February 18, 2002
snortin’ microfilm
I have no idea where this is going, but it’s probably in a handbasket, bound for some warm locale.
February. Birkenstocks. 54 degrees.
Microfilm machines kick the ass of any computer, hands down. Computers are so common they don’t mean anything anymore. Once upon a time, as evidenced by the Lone Gunman on the X-Files, computers had an aura of mystique about them. Only pale geeks that crawled around in basements could unlock their darkest secrets; make a ‘puter sing triumphant chords as it barrelled through locked steel doors and revolutionized the world. The Internet put the power back in the nerds, man, and look at the world cower before us!
Well, it never happened that way. Back in the day (and I reminisce now about the early- to mid-90’s, thanks to an unnaturally accellerated sense of progress) we enjoyed watching nerds sit in front of a computer and root around in digital FBI files. The portrayed power of the machine was incredible. From my chair, I have access to the entire world. If it wasn’t happening in front of a computer, it wasn’t happening, dude.
But now, ‘puters are lame. If I want to look something up I half-heartedly Google it and find exactly what I’m looking for and nothing I’m not. Oh sure, I could hack the FBI, but 99% of the time they wouldn’t have the information I need anyway. Grandma wants a delicious recipe for kelp chicken, not the secret thoughtcrime files of Yiddian Scrubblenesque. The romantic image has been dashed by the harsh reality: They’re too damn simple to be exciting.
So, where’s the excitement these days? Microfilm readers, of course. Working with microfilm, you actually feel like you’re doing something. You paw through the crate of 35mm rolls, grab the film of your liking, and try your darndest to spool it up to the hulking machine. It’s active, it’s tactile. You hope that other people in the library are watching you, because you’re so damn cool. Hey, look at me! I’m doing something with my hands! The wheels and gears make an awful racket as you twist the knob (it has knobs!) to scroll through hundreds of pages of newspaper. You pull levers to focus the lens and laugh in glee as you stumble upon unanticipated articles.

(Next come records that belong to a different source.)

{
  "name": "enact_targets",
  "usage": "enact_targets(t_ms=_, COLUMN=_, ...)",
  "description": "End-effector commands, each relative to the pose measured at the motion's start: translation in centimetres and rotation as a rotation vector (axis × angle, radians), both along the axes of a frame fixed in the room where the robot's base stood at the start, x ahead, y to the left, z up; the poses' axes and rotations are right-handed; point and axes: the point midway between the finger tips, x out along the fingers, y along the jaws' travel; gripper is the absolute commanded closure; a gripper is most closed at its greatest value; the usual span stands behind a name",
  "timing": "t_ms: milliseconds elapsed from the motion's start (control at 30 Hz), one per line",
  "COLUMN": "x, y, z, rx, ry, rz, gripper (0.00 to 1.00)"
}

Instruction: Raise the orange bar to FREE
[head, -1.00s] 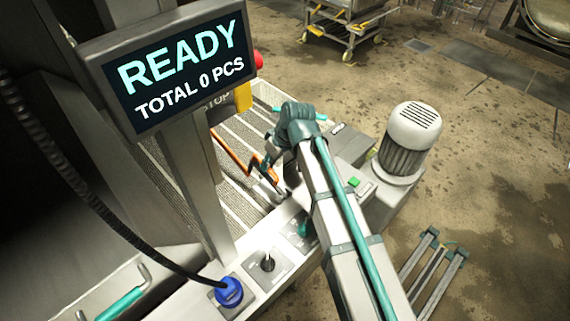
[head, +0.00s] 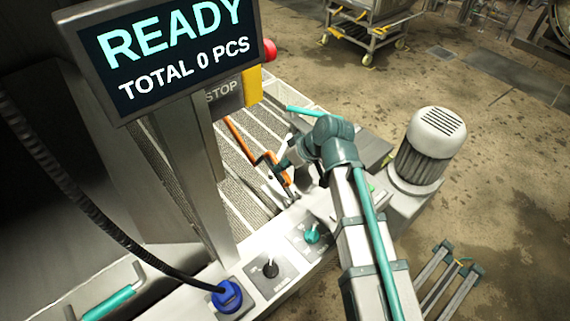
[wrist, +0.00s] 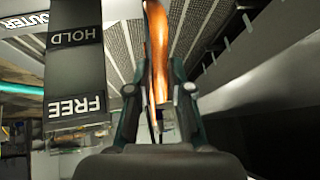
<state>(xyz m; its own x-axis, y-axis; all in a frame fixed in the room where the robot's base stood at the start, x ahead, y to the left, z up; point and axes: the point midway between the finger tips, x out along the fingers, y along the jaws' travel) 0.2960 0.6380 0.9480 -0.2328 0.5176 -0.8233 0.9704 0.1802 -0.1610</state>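The orange bar (head: 240,140) is a thin, bent handle beside the slatted conveyor, slanting down to the right in the head view. In the wrist view the bar (wrist: 158,45) runs between my two fingers. My gripper (wrist: 158,80) is partly closed, its fingertips close against both sides of the bar. In the head view my gripper (head: 283,172) is at the bar's lower, near end, partly hidden by my wrist. A dark label plate shows upside-down words in the wrist view, FREE (wrist: 76,105) nearer my gripper and HOLD (wrist: 75,36) farther away.
A READY screen (head: 170,55) on a post stands left of my arm, with a yellow stop box (head: 252,86) and red button behind. A black knob (head: 270,268), a teal knob (head: 312,234) and a blue plug (head: 227,295) sit in front. A motor (head: 430,150) stands right.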

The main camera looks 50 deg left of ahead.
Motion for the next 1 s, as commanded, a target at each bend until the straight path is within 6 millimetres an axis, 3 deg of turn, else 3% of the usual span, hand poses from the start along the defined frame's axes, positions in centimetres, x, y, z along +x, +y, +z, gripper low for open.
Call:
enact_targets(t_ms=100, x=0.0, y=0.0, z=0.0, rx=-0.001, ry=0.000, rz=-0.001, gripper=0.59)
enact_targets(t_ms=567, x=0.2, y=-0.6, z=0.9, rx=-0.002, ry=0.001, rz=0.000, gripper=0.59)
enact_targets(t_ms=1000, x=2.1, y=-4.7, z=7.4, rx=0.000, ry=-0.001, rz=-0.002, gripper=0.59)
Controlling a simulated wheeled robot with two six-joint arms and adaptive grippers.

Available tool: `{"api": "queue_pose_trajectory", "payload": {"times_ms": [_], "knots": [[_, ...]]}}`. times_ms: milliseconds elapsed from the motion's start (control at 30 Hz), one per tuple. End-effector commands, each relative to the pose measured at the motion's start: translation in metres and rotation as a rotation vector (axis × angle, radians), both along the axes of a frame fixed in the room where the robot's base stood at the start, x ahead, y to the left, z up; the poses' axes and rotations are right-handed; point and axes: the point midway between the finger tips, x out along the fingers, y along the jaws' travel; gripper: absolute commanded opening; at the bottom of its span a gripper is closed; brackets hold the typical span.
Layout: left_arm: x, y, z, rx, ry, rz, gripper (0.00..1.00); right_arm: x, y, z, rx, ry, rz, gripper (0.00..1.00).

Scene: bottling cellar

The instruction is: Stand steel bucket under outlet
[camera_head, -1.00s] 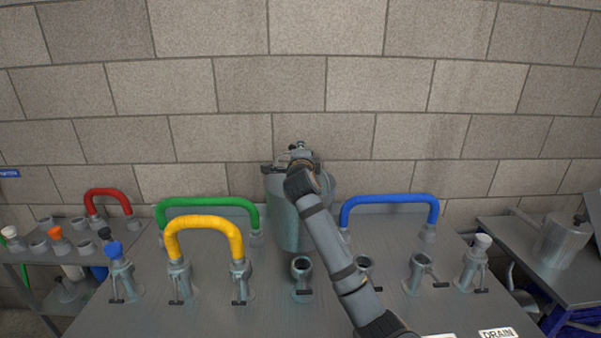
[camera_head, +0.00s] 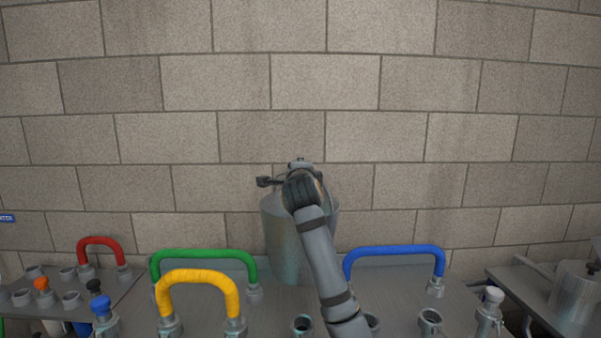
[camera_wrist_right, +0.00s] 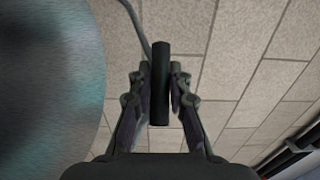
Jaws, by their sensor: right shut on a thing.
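The steel bucket (camera_head: 283,240) is a plain grey cylinder in the middle of the head view, roughly upright, between the green and blue hoses. I cannot tell whether it touches the bench. My right arm covers part of its right side. My right gripper (camera_wrist_right: 160,95) is shut on the dark grip of the bucket's handle (camera_wrist_right: 161,65) in the right wrist view. A curved wire runs up from that grip, and the bucket's wall (camera_wrist_right: 50,80) fills the left. In the head view the fingers are mostly hidden by my wrist. I cannot single out the outlet. My left gripper is not in view.
A green hose (camera_head: 203,253), a yellow hose (camera_head: 198,276) and a blue hose (camera_head: 394,251) arch over the grey bench. Pipe fittings (camera_head: 430,318) line its front. A red hose (camera_head: 100,243) stands left. A metal can (camera_head: 575,292) is on the right table. A block wall (camera_head: 300,90) stands behind.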

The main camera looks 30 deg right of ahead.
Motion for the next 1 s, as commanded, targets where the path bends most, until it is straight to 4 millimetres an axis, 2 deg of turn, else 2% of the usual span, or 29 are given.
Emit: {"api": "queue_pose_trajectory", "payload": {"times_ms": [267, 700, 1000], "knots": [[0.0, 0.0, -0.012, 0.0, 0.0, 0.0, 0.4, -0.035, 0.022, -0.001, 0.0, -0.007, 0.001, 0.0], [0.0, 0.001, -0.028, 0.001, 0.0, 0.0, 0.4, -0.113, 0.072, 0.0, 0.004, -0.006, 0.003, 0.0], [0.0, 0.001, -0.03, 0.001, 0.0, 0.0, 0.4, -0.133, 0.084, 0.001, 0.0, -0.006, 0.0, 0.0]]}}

1971 VW BUS FOR SALE. SIX CARS FOR UNDER $500! LAST THREE WATERGATE TAPES CONFISCATED. GUEST SAYS NIXON BREAKFAST WAS PATHETIC.
How many Google searches for ‘caves’ would return those results, huh? Huh? Where’s the tangent browsing? Where’s the repetitive flapping sound of a roll of film that just speedily wound itself back up?
Computers steal souls. The Internet is stupid. Give me hardcover indexes with brittle, yellowed pages. Give me snortin’ microfilm browsers. The only thing that could make the machine better is if I needed to shovel coal into its engines at the top of every hour. And a smoke stack; the reader could use a smoke stack.
And Harley Davidson handlebars. If I could curl my gloved hands around those hogs and scroll through pages with the accelerator, live would be good.